Farmer training centres (FTCs) have been designed and used to improve agricultural extension services delivery in many developing countries. Ethiopia is promoting the FTC approach with the hope of improving the reach and effectiveness of agricultural extension and the participation of farmers in technology development.
Within the broader strategy of agricultural development-led industrialization (ADLI), it is envisioned that FTCs will contribute to general rural transformation in Ethiopia that would not be limited to agricultural development.
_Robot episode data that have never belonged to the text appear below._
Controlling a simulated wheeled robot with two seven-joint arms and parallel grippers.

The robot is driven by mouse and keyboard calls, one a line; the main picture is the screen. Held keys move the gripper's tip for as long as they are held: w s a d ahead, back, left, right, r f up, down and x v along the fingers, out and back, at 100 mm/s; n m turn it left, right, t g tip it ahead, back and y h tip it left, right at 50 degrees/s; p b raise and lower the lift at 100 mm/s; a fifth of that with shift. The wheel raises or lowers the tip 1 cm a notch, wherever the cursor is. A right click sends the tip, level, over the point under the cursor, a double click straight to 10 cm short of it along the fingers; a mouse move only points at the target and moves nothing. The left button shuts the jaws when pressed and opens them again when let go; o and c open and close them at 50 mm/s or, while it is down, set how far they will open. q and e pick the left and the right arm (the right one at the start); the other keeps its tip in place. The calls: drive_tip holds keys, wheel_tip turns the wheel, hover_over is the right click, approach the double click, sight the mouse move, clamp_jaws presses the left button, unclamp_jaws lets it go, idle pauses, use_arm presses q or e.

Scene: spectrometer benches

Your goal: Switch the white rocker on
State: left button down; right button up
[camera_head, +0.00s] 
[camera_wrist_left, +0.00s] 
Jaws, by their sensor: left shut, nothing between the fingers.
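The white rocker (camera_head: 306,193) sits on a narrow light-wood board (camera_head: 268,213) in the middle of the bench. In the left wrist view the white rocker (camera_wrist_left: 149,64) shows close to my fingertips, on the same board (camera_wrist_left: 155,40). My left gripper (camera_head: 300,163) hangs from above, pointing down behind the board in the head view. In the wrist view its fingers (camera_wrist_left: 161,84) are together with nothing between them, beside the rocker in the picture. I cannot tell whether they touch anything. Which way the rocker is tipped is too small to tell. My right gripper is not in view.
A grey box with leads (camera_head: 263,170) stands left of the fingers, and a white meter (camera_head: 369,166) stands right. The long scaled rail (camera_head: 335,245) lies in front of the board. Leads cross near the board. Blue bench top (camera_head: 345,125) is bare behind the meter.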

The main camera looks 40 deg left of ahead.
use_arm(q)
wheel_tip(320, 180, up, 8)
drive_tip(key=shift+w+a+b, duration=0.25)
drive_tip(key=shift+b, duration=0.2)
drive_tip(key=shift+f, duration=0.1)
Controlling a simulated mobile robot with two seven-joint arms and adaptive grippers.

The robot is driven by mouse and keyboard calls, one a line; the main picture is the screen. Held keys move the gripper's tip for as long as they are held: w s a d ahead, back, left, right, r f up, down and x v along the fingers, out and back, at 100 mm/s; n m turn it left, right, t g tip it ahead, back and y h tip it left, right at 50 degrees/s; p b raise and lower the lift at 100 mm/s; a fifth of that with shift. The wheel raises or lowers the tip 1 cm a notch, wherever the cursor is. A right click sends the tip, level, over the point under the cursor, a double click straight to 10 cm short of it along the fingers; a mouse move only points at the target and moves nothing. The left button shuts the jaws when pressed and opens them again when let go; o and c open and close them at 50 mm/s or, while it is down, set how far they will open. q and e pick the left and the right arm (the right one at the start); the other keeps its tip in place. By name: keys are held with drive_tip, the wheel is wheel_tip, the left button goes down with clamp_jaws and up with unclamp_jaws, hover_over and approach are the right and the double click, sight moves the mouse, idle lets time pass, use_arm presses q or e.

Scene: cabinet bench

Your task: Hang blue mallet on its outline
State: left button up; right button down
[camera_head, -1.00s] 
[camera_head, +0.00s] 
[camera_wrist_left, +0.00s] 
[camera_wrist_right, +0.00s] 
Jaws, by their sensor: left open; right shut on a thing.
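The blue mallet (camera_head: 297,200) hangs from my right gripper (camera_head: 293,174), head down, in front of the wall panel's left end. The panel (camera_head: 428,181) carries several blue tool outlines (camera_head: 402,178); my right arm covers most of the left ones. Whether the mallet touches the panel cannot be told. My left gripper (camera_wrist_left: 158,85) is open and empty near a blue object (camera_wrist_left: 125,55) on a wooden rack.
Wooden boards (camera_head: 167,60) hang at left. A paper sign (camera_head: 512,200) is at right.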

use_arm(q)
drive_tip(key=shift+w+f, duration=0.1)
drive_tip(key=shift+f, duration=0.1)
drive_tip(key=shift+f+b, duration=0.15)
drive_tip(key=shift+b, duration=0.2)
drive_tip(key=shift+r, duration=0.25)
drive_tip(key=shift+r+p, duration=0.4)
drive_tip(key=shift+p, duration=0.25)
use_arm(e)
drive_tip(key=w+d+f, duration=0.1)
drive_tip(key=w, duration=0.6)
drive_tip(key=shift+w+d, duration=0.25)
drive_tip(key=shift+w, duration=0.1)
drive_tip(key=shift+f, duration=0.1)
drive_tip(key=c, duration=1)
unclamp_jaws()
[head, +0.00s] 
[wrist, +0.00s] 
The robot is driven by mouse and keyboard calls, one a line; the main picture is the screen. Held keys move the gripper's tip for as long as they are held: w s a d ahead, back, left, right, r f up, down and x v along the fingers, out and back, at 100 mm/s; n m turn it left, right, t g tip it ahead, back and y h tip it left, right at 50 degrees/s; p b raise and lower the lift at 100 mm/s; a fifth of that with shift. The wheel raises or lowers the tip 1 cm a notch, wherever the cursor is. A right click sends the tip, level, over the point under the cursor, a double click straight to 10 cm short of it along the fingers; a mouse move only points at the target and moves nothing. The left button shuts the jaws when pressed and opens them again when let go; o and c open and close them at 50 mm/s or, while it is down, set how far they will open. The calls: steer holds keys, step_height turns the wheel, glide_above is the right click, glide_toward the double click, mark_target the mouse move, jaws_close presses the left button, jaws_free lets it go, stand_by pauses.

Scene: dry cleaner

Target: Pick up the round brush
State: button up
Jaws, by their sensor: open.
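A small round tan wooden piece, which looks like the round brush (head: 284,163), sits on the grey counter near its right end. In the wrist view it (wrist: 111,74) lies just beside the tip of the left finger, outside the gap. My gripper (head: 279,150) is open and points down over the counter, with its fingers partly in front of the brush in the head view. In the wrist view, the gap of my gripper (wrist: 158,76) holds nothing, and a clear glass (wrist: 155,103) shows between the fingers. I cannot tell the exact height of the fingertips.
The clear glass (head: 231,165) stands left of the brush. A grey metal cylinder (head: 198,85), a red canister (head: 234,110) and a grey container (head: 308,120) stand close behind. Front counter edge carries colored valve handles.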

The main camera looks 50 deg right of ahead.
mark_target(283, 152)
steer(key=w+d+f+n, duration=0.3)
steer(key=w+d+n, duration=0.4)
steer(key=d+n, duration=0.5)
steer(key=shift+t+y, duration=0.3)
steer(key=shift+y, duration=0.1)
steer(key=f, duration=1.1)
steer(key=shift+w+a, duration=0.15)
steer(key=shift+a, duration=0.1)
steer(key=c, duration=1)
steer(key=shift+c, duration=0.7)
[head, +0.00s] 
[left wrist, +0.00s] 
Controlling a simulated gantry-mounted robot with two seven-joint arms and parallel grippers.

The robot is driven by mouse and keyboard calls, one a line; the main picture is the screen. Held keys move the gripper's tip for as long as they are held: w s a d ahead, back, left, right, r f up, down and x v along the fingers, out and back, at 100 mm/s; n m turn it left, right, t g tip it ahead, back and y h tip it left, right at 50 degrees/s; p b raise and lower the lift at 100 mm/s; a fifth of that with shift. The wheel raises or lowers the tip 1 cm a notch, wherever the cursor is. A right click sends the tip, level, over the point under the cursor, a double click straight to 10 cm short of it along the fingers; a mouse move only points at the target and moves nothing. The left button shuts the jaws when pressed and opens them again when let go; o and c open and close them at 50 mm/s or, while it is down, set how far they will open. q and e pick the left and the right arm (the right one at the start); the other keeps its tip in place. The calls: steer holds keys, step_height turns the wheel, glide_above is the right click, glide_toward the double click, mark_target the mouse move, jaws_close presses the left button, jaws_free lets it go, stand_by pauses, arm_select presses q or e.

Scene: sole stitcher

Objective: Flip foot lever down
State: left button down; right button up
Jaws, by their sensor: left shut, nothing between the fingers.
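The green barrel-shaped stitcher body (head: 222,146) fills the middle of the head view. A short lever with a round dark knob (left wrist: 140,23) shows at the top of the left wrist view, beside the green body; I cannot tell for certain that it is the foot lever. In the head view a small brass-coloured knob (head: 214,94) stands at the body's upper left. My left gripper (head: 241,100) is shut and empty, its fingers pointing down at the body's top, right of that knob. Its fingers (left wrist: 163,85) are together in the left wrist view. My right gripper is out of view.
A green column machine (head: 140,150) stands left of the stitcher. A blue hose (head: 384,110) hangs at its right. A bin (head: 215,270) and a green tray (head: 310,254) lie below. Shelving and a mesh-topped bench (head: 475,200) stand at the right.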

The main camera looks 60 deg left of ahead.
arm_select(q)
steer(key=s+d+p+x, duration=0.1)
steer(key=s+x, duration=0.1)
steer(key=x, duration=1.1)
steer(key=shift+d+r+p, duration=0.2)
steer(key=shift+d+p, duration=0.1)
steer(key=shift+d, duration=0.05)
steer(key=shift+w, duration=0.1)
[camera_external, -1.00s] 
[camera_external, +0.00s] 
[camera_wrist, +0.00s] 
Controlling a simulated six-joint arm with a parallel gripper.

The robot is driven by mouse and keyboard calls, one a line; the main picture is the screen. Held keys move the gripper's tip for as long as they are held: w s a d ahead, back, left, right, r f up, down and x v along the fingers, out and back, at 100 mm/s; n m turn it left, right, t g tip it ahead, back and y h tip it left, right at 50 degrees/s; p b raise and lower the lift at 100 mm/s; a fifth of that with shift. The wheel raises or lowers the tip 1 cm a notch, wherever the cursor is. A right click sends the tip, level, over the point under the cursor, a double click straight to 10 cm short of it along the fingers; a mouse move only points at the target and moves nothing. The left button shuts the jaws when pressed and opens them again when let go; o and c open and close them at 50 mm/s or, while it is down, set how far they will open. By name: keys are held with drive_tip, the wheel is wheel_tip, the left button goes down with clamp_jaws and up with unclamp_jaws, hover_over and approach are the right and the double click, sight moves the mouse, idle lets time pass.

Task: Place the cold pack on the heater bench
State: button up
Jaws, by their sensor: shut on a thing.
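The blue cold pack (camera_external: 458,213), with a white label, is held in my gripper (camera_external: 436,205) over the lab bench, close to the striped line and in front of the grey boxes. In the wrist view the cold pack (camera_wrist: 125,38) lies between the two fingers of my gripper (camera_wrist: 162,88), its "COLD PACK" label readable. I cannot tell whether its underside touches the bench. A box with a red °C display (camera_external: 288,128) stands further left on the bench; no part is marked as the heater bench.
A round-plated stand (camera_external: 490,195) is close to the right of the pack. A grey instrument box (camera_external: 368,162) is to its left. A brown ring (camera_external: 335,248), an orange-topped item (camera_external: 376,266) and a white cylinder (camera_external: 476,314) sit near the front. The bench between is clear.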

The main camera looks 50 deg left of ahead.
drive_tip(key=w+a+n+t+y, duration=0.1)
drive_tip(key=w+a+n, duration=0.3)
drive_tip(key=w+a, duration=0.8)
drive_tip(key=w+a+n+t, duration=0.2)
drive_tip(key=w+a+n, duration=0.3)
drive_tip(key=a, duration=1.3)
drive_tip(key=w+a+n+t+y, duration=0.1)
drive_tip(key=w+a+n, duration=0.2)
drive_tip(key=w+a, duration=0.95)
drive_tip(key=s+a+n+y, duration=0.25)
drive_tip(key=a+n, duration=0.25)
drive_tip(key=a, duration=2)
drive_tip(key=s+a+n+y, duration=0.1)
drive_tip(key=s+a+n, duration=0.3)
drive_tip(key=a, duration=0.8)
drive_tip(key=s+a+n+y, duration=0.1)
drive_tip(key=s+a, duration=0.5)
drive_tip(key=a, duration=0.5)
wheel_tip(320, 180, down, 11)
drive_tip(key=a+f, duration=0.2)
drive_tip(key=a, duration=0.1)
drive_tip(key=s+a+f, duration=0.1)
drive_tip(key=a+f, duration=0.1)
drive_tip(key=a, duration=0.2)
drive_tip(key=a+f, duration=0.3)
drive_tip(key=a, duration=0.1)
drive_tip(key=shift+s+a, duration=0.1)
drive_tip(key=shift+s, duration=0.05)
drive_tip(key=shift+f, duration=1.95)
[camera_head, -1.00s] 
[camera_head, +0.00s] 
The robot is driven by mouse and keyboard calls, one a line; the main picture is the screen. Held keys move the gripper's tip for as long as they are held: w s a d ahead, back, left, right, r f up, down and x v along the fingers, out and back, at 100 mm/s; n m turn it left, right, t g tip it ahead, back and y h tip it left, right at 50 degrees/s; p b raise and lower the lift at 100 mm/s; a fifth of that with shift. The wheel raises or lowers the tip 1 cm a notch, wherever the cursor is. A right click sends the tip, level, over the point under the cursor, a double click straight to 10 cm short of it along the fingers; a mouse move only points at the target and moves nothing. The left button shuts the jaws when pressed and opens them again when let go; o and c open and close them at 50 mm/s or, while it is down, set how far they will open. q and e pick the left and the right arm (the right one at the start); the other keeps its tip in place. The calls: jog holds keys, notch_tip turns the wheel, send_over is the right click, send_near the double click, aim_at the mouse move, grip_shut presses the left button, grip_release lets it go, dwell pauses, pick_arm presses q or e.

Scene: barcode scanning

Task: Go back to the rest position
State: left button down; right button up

Extension services ranging from capacity development on use of improved farming technologies (e.g. improved seed production techniques, improved agronomic practices, integrated pest management, animal husbandry and agroforestry, etc.) and providing market-oriented information and communication and advisory services, to name a few, would be provided through the FTC approach.
In addition to providing information and improving communication and capacity development activities, the agricultural extension services at the FTCs will help in linking farmers with institutional support services such as input supply, credit, cooperative promotion and development offices and marketing services.
In principle, the FTC strategy document of the Ethiopian government states that FTCs should be staffed with at least three diploma holder extension agents who are trained in crop and animal science and natural resource management. In addition, a mid-level veterinarian and a cooperative promotion officer shall serve two to three FTCs by residing at a central location. The strategy also recommends that each FTC have at least two hectares of land for carrying out demonstrations.
Field-extension service is a strong foundation of FTCs and in many cases, trained extension agents are already in place and close to farmers. So far, thousands of FTCs have been established throughout Ethiopia and tens of thousands of extension agents have been trained to support farmers to improve their practices. This implies that many peasant associations (PAs), districts and regional offices are well staffed with professionals who are trained to address new challenges in agriculture and some studies suggest that pockets of entrepreneurialism and innovations are developing in specific FTCs and districts of the country due to the new approach to extension.
However, although there are a few cases where intended objectives are achieved, the majority of the FTCs are not rendering the required extension services to rural communities. Many FTCs have not been fully equipped, staffed and/or budgeted for as originally planned. There also appears to be significant variation in their operations across the country.
In our field visits, baseline and other surveys as well as day-to-day project activities in several PAs in some zones of the Oromia region, we have observed that FTCs have not, on the most part, been used effectively.
Several constraints are observed within the field-level extension system and require particular attention. These include high staff turnover, lack of basic infrastructure, facilities (such as equipment and demonstration sites) and resources (including staff and financial). Most FTCs do not have basic inputs for carrying out typical extension activities on the demonstration sites (where these exist). In some cases, FTC sites are used as storage for crops and other materials or serve as a source of income for the PA administration instead of as a ‘centre of participatory extension delivery’ as intended.
Moreover, there are complaints about the ability of the development agents to serve farmers due to lack of practical skills and tools to effectively implement the FTC centred extension policy. In addition, the FTCs and public extension in general do not have appropriate mechanisms for accessing modern agricultural knowledge and information.
In general, although FTCs are important resources and provide opportunities to move participatory extension forward, making them more functional and effective remains a challenge, despite the fact that FTCs can reach many farmers at a minimal cost.
The Livestock and Irrigation Value Chains for Ethiopian Smallholders (LIVES) project is using FTCs in some intervention areas to demonstrate new technology for fodder development and irrigated vegetable crops interventions. Based on the experience of the past two years, we are convinced that services provided by FTCs can be more effectively used and enhanced in collaboration with partners.
LIVES plans to collaborate with agricultural offices such as the bureau of agriculture, the livestock development and health agency and the irrigation development agency, PA administration and other stakeholders to boost the role of FTCs in intervention areas. A comprehensive strategy is, however, needed to revitalize the use of FTCs as centres for effective technology demonstration and spaces for participatory learning.